SHORT PROBLEM – Set the lines down again exactly, first line through the line that contains "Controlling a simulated", with no pictures.

INFORMATION SUPPLIED –
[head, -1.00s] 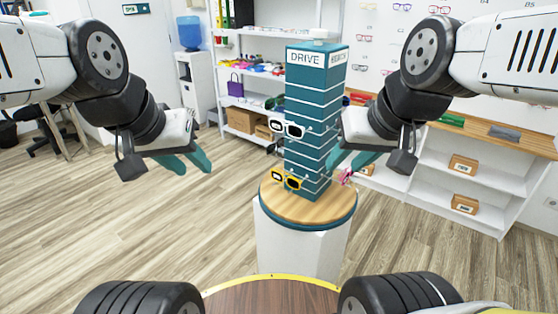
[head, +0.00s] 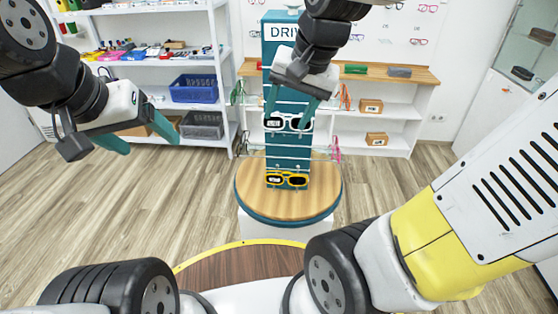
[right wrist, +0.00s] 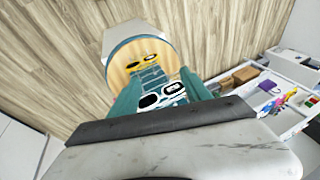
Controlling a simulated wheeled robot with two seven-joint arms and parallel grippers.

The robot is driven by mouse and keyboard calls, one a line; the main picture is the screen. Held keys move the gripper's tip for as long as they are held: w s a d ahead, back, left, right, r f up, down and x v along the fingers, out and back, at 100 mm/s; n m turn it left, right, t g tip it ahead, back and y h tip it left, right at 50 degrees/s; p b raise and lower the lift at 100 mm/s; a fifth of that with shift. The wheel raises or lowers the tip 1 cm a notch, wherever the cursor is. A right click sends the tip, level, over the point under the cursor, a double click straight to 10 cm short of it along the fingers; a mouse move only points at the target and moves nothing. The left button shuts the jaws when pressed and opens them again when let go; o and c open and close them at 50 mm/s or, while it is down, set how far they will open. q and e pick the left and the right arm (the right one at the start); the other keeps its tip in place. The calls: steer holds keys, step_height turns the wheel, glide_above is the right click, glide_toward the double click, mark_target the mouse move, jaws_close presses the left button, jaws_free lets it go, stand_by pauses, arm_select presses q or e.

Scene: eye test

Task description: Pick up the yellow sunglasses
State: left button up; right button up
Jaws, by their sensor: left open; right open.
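The yellow sunglasses (head: 287,179) sit at the lowest level of a teal display tower (head: 281,30), just above its round wooden base. They also show in the right wrist view (right wrist: 143,61), beyond the fingertips. My right gripper (head: 291,110) is open and empty in front of the tower. Its fingers are above the yellow sunglasses in the head view, around the level of the white sunglasses (head: 288,123). In the right wrist view the white sunglasses (right wrist: 163,94) appear between the open fingers (right wrist: 160,78); contact cannot be told. My left gripper (head: 150,143) is open and empty, well left of the tower.
The round wooden base (head: 250,200) stands on a white pedestal. Other glasses with pink and green frames stick out from the tower's sides. Floor is clear around the pedestal.

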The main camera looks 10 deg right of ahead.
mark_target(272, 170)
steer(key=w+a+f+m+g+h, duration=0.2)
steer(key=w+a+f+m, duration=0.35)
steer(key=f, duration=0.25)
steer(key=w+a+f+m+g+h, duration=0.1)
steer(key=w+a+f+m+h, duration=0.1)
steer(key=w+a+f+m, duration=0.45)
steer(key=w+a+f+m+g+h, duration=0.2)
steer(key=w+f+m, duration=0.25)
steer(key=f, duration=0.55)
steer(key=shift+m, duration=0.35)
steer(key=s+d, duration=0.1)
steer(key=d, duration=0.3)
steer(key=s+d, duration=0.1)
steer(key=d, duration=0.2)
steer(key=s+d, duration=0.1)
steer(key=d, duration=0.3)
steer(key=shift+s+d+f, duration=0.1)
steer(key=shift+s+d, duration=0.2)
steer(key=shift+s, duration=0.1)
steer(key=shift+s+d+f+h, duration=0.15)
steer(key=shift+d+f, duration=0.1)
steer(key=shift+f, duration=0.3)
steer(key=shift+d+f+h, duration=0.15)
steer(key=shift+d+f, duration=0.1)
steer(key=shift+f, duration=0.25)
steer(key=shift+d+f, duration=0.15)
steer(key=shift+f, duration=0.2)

SOLUTION TO THIS EXERCISE –
[head, -1.00s] 
[head, +0.00s] 
[right wrist, +0.00s] 
Controlling a simulated wheeled robot with two seven-joint arms and parallel grippers.

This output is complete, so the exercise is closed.